Exercise aim
Extract the whole listing as it stands. Do not include the pictures.

[Start of Raw records]

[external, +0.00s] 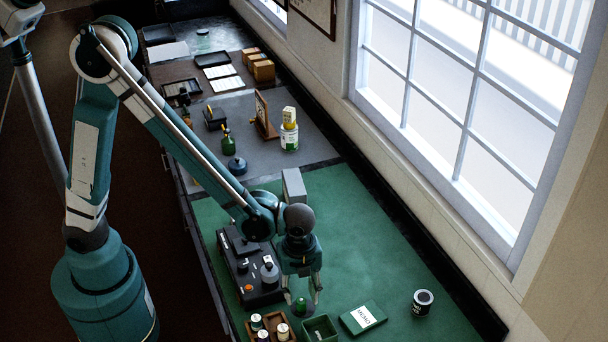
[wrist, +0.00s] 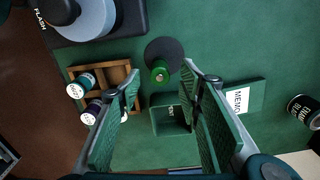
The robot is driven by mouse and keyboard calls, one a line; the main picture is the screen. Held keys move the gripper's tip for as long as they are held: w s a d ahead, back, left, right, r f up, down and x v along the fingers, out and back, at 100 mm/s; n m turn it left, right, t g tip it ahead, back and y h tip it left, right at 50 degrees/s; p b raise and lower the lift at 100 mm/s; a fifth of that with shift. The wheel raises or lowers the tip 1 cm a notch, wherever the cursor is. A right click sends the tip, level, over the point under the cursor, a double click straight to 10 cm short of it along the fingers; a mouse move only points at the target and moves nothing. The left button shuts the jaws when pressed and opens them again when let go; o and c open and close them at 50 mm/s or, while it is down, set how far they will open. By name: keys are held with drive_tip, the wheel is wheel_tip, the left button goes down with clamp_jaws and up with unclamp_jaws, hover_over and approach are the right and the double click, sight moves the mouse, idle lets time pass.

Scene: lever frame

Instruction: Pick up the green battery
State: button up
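A small bright green cylinder, which looks like the green battery (external: 300,304), stands upright on a dark round disc. In the wrist view the green battery (wrist: 160,72) shows from above, on the dark disc (wrist: 171,48). My gripper (external: 303,290) points down over it in the external view. In the wrist view my gripper (wrist: 160,80) is open, with one finger on each side of the battery's place in the picture and nothing between them. I cannot tell the exact height of the fingertips above it.
A wooden tray (wrist: 118,75) with small labelled cylinders stands left of the disc. A green open box (wrist: 170,127) and a green memo pad (external: 362,318) lie near. A black device (external: 250,265) sits behind left.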

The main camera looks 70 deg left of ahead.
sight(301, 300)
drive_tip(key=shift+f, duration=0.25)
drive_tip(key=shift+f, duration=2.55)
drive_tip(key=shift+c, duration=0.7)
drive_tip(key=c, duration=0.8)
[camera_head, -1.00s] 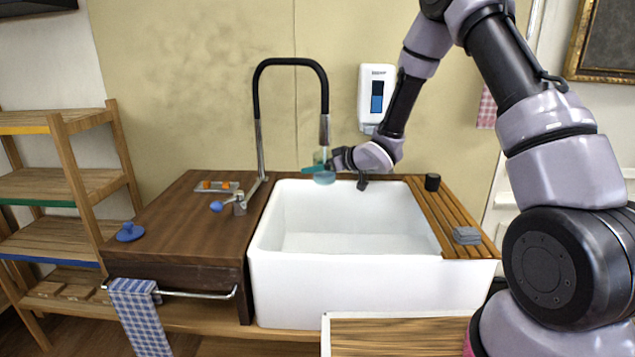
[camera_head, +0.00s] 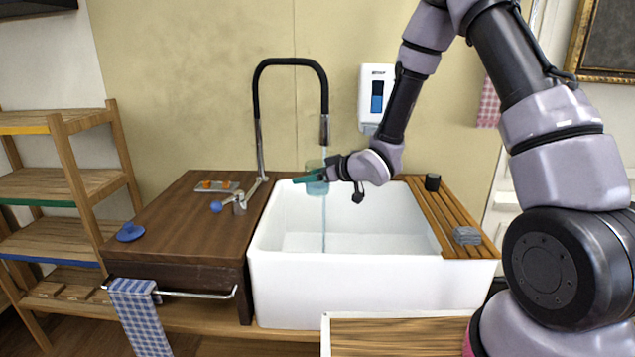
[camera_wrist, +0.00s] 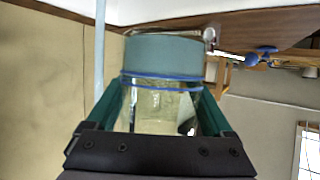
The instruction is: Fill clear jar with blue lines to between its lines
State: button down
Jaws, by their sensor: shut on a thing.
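The clear jar (camera_head: 317,188) is upright over the sink and holds bluish water. It also shows in the wrist view (camera_wrist: 165,57), upside down there, with two blue lines close together. The water surface is near the lines; I cannot tell its exact place against them. My gripper (camera_head: 312,179) is shut around the jar's sides with its green fingers. The black tap (camera_head: 324,128) is running. Its thin stream (camera_head: 323,225) falls past the jar into the sink; in the wrist view the stream (camera_wrist: 99,45) runs beside the jar, apart from it.
The white sink (camera_head: 345,285) is open below the jar. A blue-knobbed tap lever (camera_head: 217,206) stands on the dark counter (camera_head: 180,225) at left. A soap dispenser (camera_head: 376,97) hangs behind my arm.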

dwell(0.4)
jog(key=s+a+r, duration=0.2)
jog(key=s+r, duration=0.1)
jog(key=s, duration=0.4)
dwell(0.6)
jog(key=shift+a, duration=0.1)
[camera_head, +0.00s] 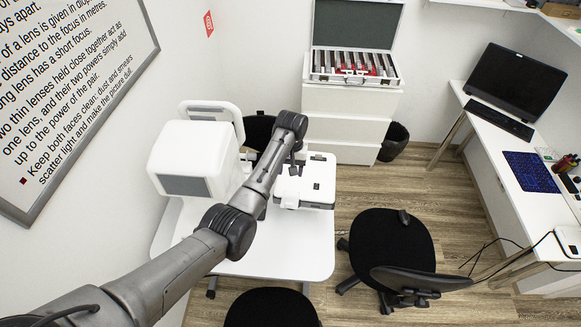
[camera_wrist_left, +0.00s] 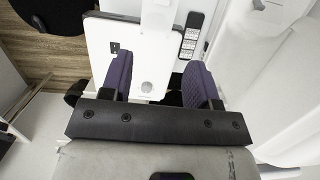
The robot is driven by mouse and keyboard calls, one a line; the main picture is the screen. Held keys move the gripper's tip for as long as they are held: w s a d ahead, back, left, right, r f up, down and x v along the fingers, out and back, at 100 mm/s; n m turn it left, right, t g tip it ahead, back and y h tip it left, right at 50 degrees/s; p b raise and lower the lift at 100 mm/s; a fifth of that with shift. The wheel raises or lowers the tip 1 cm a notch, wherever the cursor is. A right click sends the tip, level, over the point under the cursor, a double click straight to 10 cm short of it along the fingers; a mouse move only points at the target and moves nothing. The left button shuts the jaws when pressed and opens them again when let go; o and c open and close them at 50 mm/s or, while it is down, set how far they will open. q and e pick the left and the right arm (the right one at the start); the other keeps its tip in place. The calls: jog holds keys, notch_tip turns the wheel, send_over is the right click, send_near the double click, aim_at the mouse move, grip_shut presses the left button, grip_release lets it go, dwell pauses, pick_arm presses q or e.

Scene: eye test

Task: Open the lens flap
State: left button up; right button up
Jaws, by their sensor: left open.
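A white device (camera_head: 318,186) with a flat top stands on the white table (camera_head: 305,258), right of a larger white eye-test machine (camera_head: 190,155). My left gripper (camera_head: 294,170) points down over the device's left part. A flat white panel (camera_wrist_left: 104,60) with a small black mark lies by the left finger. A grey keypad (camera_wrist_left: 192,36) shows beyond the right finger. I cannot tell which part is the lens flap, or whether the fingers touch anything.
An open lens case (camera_head: 352,68) stands on a white drawer cabinet (camera_head: 345,102) behind. A black chair (camera_head: 388,245) is to the right of the table and another seat (camera_head: 272,308) is in front. A desk with a monitor (camera_head: 515,80) runs along the right wall.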

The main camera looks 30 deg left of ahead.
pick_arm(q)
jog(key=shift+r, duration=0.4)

[End of Raw records]

Answer to the exercise
[external, +0.00s] 
[wrist, +0.00s] 
The robot is driven by mouse and keyboard calls, one a line; the main picture is the screen. Held keys move the gripper's tip for as long as they are held: w s a d ahead, back, left, right, r f up, down and x v along the fingers, out and back, at 100 mm/s; n m turn it left, right, t g tip it ahead, back and y h tip it left, right at 50 degrees/s; p b raise and lower the lift at 100 mm/s; a fifth of that with shift. The wheel raises or lowers the tip 1 cm a notch, wherever the cursor is. A right click sends the tip, level, over the point under the cursor, a double click straight to 10 cm short of it along the fingers; a mouse move only points at the target and moves nothing. The left button shuts the jaws when pressed and opens them again when let go; o and c open and close them at 50 mm/s or, while it is down, set how far they will open. By name: keys are held with drive_tip, the wheel is wheel_tip, the left button goes down with clamp_jaws and up with unclamp_jaws, hover_over and approach are the right and the double click, sight moves the mouse, idle lets time pass.

Scene: lever frame

Instruction: Pick up the green battery
State: button up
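A small bright green cylinder, which looks like the green battery (external: 300,304), stands upright on a dark round disc. In the wrist view the green battery (wrist: 160,72) shows from above, on the dark disc (wrist: 171,48). My gripper (external: 303,290) points down over it in the external view. In the wrist view my gripper (wrist: 160,80) is open, with one finger on each side of the battery's place in the picture and nothing between them. I cannot tell the exact height of the fingertips above it.
A wooden tray (wrist: 118,75) with small labelled cylinders stands left of the disc. A green open box (wrist: 170,127) and a green memo pad (external: 362,318) lie near. A black device (external: 250,265) sits behind left.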

The main camera looks 70 deg left of ahead.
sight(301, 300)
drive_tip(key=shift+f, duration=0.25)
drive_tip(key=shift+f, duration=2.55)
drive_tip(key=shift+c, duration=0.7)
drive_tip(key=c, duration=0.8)
[camera_head, -1.00s] 
[camera_head, +0.00s] 
[camera_wrist, +0.00s] 
The instruction is: Fill clear jar with blue lines to between its lines
State: button down
Jaws, by their sensor: shut on a thing.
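The clear jar (camera_head: 317,188) is upright over the sink and holds bluish water. It also shows in the wrist view (camera_wrist: 165,57), upside down there, with two blue lines close together. The water surface is near the lines; I cannot tell its exact place against them. My gripper (camera_head: 312,179) is shut around the jar's sides with its green fingers. The black tap (camera_head: 324,128) is running. Its thin stream (camera_head: 323,225) falls past the jar into the sink; in the wrist view the stream (camera_wrist: 99,45) runs beside the jar, apart from it.
The white sink (camera_head: 345,285) is open below the jar. A blue-knobbed tap lever (camera_head: 217,206) stands on the dark counter (camera_head: 180,225) at left. A soap dispenser (camera_head: 376,97) hangs behind my arm.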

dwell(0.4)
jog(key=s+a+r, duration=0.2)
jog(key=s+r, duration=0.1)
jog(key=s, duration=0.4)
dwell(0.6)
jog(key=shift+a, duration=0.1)
[camera_head, +0.00s] 
[camera_wrist_left, +0.00s] 
The robot is driven by mouse and keyboard calls, one a line; the main picture is the screen. Held keys move the gripper's tip for as long as they are held: w s a d ahead, back, left, right, r f up, down and x v along the fingers, out and back, at 100 mm/s; n m turn it left, right, t g tip it ahead, back and y h tip it left, right at 50 degrees/s; p b raise and lower the lift at 100 mm/s; a fifth of that with shift. The wheel raises or lowers the tip 1 cm a notch, wherever the cursor is. A right click sends the tip, level, over the point under the cursor, a double click straight to 10 cm short of it along the fingers; a mouse move only points at the target and moves nothing. The left button shuts the jaws when pressed and opens them again when let go; o and c open and close them at 50 mm/s or, while it is down, set how far they will open. q and e pick the left and the right arm (the right one at the start); the other keeps its tip in place. The calls: jog holds keys, notch_tip turns the wheel, send_over is the right click, send_near the double click, aim_at the mouse move, grip_shut presses the left button, grip_release lets it go, dwell pauses, pick_arm presses q or e.

Scene: eye test

Task: Open the lens flap
State: left button up; right button up
Jaws, by their sensor: left open.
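A white device (camera_head: 318,186) with a flat top stands on the white table (camera_head: 305,258), right of a larger white eye-test machine (camera_head: 190,155). My left gripper (camera_head: 294,170) points down over the device's left part. A flat white panel (camera_wrist_left: 104,60) with a small black mark lies by the left finger. A grey keypad (camera_wrist_left: 192,36) shows beyond the right finger. I cannot tell which part is the lens flap, or whether the fingers touch anything.
An open lens case (camera_head: 352,68) stands on a white drawer cabinet (camera_head: 345,102) behind. A black chair (camera_head: 388,245) is to the right of the table and another seat (camera_head: 272,308) is in front. A desk with a monitor (camera_head: 515,80) runs along the right wall.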

The main camera looks 30 deg left of ahead.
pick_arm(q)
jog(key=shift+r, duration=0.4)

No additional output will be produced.